Here, while sizeof(A) is 1, it has no data, only tail padding. A C++ assignment to field_1_ will not write anything. And so C++ can store an unrelated object inside of the tail padding. [[no_unique_address]] marks the tail padding as available for use. field_2_ may actually be stored inside the tail padding of field_1_, and the sizeof(B) may also be 1.

(Base classes also allow their tail padding to be reused, and the same example works with struct B : A.)

static_assert(sizeof(A) == sizeof(B));
static_assert(offsetof(B, field_1) == offsetof(B, field_2));

Rust does not work this way. In Rust, tail padding is part of the object. Rust references refer to the full span of the pointed-to object, including that tail padding. And so a Rust reference to field_1_ would encompass field_2_ by accident.

This means that the following code has undefined behavior via conventional aliasing, despite looking fairly innocent:

B b = ...;
// Rust: pub fn foo(_: &mut A, _: &mut u8)
foo(b.field_1, b.field_2); // C++

And the following Rust code would perform unintended mutations to field_2:

let mut b1: B = ...;
let mut b2: B = ...;
// This actually swaps field_2!
std::mem::swap(&mut b1.field_1(), &mut b2.field_1());

C++20

In C++17 and earlier, there was only one way to create a potentially-overlapping object: inheritance (“EBO”).

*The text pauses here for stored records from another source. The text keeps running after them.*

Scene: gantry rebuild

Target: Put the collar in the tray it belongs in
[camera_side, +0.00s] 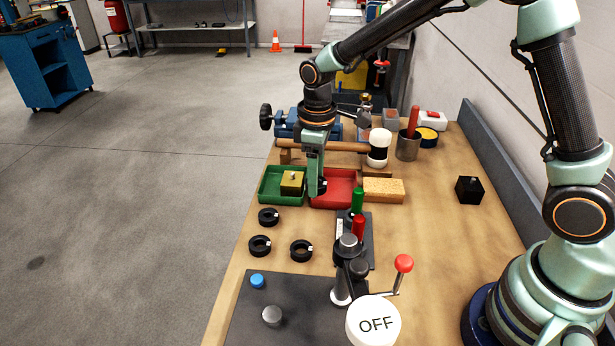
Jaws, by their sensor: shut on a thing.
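My gripper (317,190) points down over the inner edges of the green tray (270,199) and the red tray (350,202). It is shut on a thing almost fully hidden by the near finger. A small pale mark shows at the fingertip, like the pale tags on the collars, so the held thing looks like a collar. Three black ring-shaped collars lie flat on the bench in front of the trays: one near the green tray (263,219), one lower left (254,247) and one lower right (296,253).
A yellow block (291,189) sits in the green tray, close to my gripper. A tan sponge-like block (384,190) lies right of the red tray. A wooden-handled mallet (338,146) lies behind. A fixture with green and red handles (358,229) stands in front. The right bench is mostly clear.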

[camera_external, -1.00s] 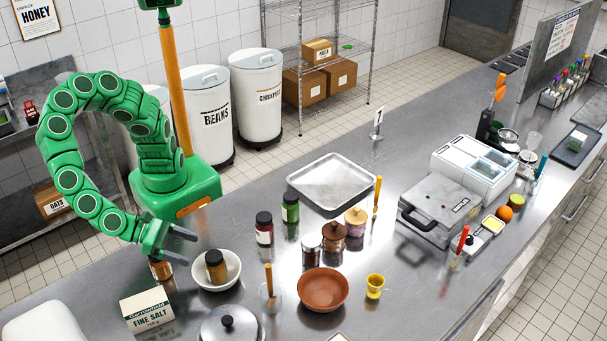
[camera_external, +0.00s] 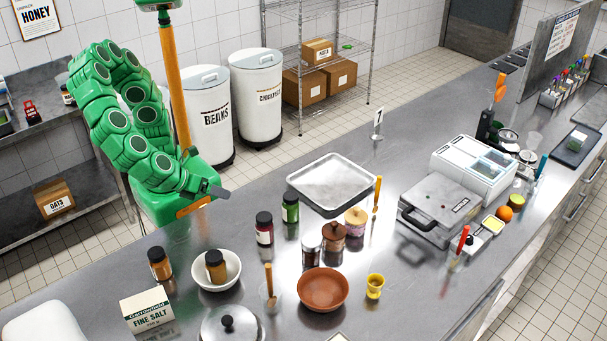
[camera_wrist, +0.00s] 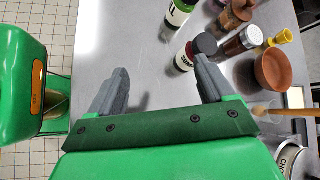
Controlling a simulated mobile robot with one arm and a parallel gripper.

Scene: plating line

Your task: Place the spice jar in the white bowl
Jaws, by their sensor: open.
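A spice jar (camera_external: 215,266) with a dark lid and amber-brown contents stands inside the white bowl (camera_external: 231,281) on the steel counter. A similar amber jar (camera_external: 159,264) with a dark lid stands on the counter just left of the bowl. My gripper (camera_external: 217,190) is open and empty, raised above the counter's back edge, behind the bowl and apart from it. In the wrist view my two grey fingers (camera_wrist: 160,88) are spread with bare counter between them. The bowl and the amber jars are not visible in the wrist view.
A salt box (camera_external: 148,310) stands in front of the left jar.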

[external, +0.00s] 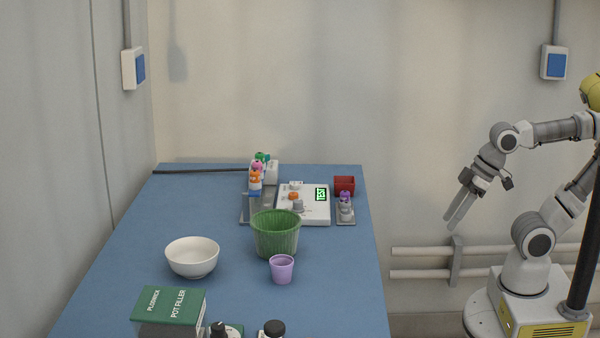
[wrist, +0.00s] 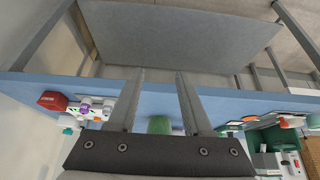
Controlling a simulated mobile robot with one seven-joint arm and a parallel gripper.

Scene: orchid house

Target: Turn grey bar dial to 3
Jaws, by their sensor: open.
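A white control panel (external: 316,216) lies on the blue table, with a small green-lit display (external: 321,194) whose digits are too small to read surely. A grey dial (external: 298,207) stands on the panel's near left part, partly cut off below by the green pot; its setting cannot be read. An orange knob (external: 293,196) and a whitish knob (external: 295,186) sit behind it. My gripper (external: 452,221) is open and empty, off the table's right side, well apart from the panel. In the wrist view, my gripper's fingers (wrist: 160,76) are spread with nothing between them.
A green ribbed pot (external: 276,236) stands just in front of the panel, with a purple cup (external: 282,270) and white bowl (external: 192,258) nearby. A red box (external: 344,186) and a grey stand with a purple-topped piece (external: 345,210) are right of it. Colourful clips (external: 256,178) stand left.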

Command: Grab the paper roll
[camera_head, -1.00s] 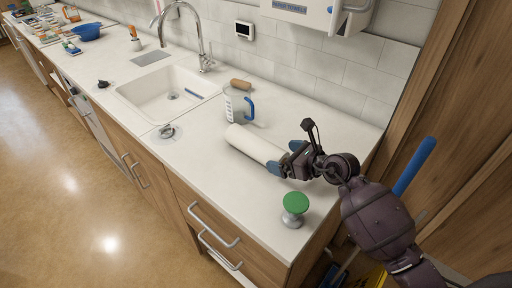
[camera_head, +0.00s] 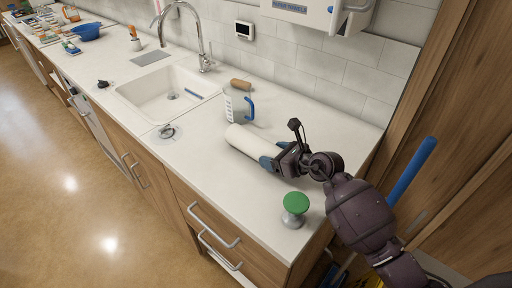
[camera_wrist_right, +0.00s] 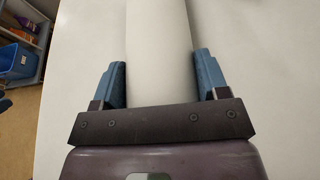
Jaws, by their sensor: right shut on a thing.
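The white paper roll (camera_head: 246,142) lies on its side on the white counter in the head view. My right gripper (camera_head: 274,159) has its blue fingers on either side of the roll's near right end and is shut on it. In the right wrist view the roll (camera_wrist_right: 158,45) runs up from between the two blue fingertips (camera_wrist_right: 159,78). The roll still appears to rest on the counter. My left gripper is not in view.
A clear measuring jug with a blue handle (camera_head: 238,105) stands just behind the roll. A green-topped metal object (camera_head: 295,208) stands near the counter's front edge. The sink (camera_head: 168,93) is to the left. A blue pole (camera_head: 412,170) stands at the right.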

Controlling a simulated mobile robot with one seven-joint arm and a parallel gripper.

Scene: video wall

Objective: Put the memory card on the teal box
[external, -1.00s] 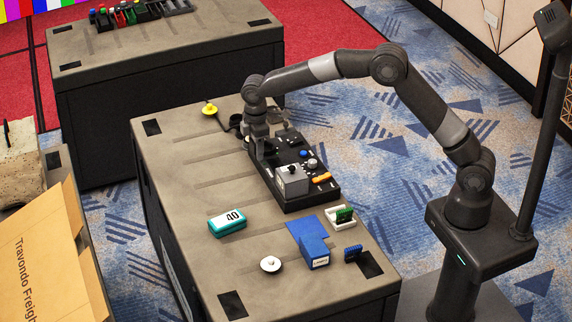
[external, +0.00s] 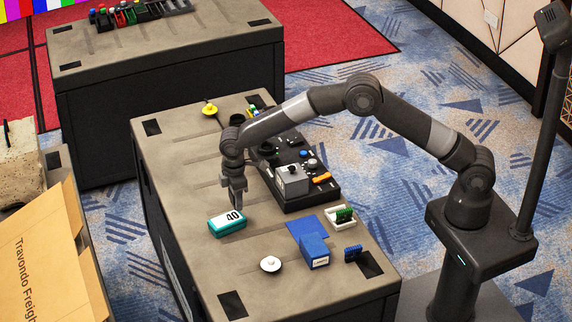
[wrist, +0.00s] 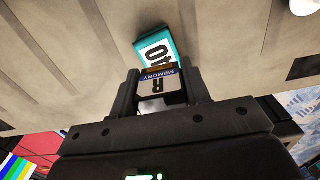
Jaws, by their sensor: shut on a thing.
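The teal box (external: 227,223), with a white top marked "40", lies on the grey table at its left middle. It also shows in the wrist view (wrist: 140,46) just beyond the fingertips. My gripper (external: 237,202) is above the box's back right edge, pointing down. In the wrist view my gripper (wrist: 160,84) is shut on the memory card (wrist: 158,74), a small blue piece labelled "MEMORY" with a brown edge strip. The card is held across the fingertips in front of the box's top. Whether card and box touch cannot be told.
A black control panel (external: 322,192) with a grey block and knobs stands right of my gripper. The table's left front is clear.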

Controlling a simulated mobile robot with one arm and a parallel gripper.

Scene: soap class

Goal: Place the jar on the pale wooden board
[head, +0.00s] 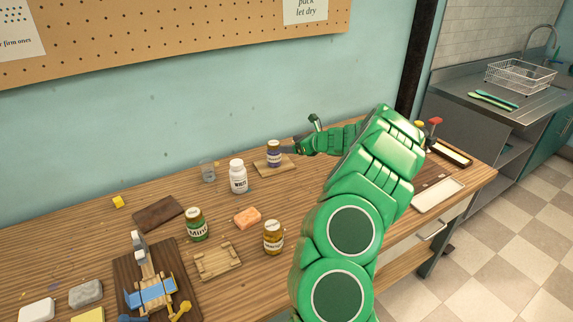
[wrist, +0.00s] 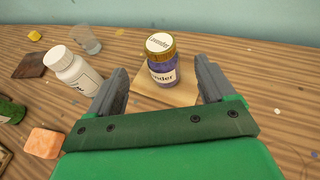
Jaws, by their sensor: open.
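A small jar of purple contents with a gold lid and a lavender label (head: 273,153) stands upright on a small pale wooden board (head: 288,163) near the back of the bench. In the wrist view the jar (wrist: 162,75) stands on the board (wrist: 182,97), ahead of and between my finger tips. My gripper (head: 296,148) is open beside the jar's right side in the head view. In the wrist view its two fingers (wrist: 161,72) are spread with a gap on either side of the jar. No grip on the jar shows.
A white bottle (head: 238,177) and a clear glass (head: 208,172) stand left of the board. A green mint jar (head: 196,225), a yellow-brown jar (head: 273,237), an orange block (head: 247,218) and a slatted wooden piece (head: 217,261) lie nearer. A dark brown board (head: 158,214) is left.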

Making inheritable types non-Unpin could have removed or mitigated the risk of overlapping objects in C++17 and below.

However, as of C++20, any object can alias another in the tail padding. C++20 introduced [[no_unique_address]], which makes tail padding available for reuse for any type. Since [[no_unique_address]] may be used fairly extensively in library code (it has no negative effects in C++), we can't assume that it does not exist.

In modern C++, final types are not much safer than other types. One must be careful when creating Rust references, to ensure that those Rust references do not contain data in their tail padding, or otherwise alias, and there is no way to guarantee this at the type level.